O hushed October morning mild,
Begin the hours of this day slow.
Make the day seem to us less brief.
Hearts not averse to being beguiled,
Beguile us in the way you know.
Release one leaf at break of day;
At noon release another leaf;
One from our trees, one far away.
Retard the sun with amethyst.
Slow, slow!

(conclusion of “Reluctance”

Ah, when to the heart of man
Was it ever less than a treason
To go with the drift of things,
To yield with a grace to reason,
And bow and accept the end
Of a love or a season?

–excerpts by Robert Frost

……………………………….

Looking back, I have long taken the road “less traveled by”, similar to Frost, via poetry, unconventional teaching, and dream.

In grade 11, my imaginative/creative self was awakened by Brian Kells during a unit on Frost’s poetry. I immediately connected with Frost’s views of Nature and his poetry. He was the first poet who impressed me with a body of work.
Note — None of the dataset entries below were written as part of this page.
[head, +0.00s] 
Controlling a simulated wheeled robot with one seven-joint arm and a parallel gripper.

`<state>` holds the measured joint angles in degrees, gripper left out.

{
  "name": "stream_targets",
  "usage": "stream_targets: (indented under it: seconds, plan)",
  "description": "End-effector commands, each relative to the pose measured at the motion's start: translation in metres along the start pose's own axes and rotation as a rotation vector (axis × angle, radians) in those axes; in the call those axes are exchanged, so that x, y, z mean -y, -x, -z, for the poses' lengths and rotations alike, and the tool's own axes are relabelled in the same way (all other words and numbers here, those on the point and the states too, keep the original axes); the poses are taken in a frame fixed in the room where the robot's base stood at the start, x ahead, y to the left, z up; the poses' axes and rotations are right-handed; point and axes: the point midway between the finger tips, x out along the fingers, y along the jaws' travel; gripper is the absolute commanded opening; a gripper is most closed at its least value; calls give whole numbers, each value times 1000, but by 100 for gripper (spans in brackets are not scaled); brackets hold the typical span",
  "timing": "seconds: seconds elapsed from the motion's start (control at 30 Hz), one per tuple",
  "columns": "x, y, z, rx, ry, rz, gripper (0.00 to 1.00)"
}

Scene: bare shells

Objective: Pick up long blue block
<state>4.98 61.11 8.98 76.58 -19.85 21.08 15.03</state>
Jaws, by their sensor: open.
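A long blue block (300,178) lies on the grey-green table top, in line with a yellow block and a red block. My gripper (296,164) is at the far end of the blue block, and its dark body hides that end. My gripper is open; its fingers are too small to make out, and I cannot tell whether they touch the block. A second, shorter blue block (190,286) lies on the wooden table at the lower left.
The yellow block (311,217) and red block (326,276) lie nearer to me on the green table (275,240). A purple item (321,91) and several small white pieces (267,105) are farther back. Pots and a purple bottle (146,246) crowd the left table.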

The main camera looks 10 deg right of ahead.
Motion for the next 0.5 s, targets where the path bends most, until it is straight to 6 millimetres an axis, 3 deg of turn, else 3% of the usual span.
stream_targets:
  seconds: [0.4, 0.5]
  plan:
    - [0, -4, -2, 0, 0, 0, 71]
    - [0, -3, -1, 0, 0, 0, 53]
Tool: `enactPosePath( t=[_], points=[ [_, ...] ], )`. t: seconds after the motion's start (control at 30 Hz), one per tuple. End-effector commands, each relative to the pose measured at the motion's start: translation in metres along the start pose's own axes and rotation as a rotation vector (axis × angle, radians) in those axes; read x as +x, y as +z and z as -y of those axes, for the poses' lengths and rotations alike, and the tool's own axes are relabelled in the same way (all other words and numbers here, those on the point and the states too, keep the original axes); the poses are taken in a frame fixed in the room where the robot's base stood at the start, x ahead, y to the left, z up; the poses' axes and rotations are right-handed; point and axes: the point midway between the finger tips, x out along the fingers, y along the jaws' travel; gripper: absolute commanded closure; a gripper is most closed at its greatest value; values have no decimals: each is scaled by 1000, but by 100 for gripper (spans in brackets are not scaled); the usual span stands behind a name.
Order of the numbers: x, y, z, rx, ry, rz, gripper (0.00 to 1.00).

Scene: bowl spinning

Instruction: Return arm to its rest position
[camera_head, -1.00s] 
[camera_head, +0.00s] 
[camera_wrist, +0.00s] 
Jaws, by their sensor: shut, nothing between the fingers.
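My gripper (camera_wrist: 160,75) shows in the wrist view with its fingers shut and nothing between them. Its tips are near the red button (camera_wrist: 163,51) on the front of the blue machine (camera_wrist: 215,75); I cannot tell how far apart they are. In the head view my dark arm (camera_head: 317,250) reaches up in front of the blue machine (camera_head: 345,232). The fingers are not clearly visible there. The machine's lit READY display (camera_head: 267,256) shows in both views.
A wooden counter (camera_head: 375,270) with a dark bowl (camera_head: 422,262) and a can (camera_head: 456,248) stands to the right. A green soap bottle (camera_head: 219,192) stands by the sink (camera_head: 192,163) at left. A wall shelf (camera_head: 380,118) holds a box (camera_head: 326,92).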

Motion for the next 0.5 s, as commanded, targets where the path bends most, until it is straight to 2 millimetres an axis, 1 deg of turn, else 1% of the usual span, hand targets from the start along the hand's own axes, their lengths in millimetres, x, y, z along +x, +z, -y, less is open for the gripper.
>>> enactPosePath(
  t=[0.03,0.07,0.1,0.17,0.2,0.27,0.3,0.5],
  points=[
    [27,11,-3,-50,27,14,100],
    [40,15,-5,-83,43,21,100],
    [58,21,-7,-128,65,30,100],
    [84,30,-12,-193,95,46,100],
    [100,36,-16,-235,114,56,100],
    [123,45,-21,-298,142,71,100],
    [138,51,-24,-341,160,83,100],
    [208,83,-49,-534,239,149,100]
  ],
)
No doubt, his love of fall connected with my own, too.

In 1991, I made my first fall New England journey taking a short leave from teaching to follow a building bliss for that area, its writers (notably Frost and Dickinson), and the imaginative dream-world projected by New England and its writers. That pivotal moment marked another turning point in the direction of my own life and quenched a great inner spiritual thirst and hunger.

I should add that my old Ed CI prof-friend Glenn Martin was in Frost’s class at Harvard and gave him a Christmas card poem that year. I learned much about Frost’s presence and personality from many talks with Glenn over the years. Looking back, I would have to say that Frost and his sensibility have been significant in forming my own views of Nature and nature poetry writing.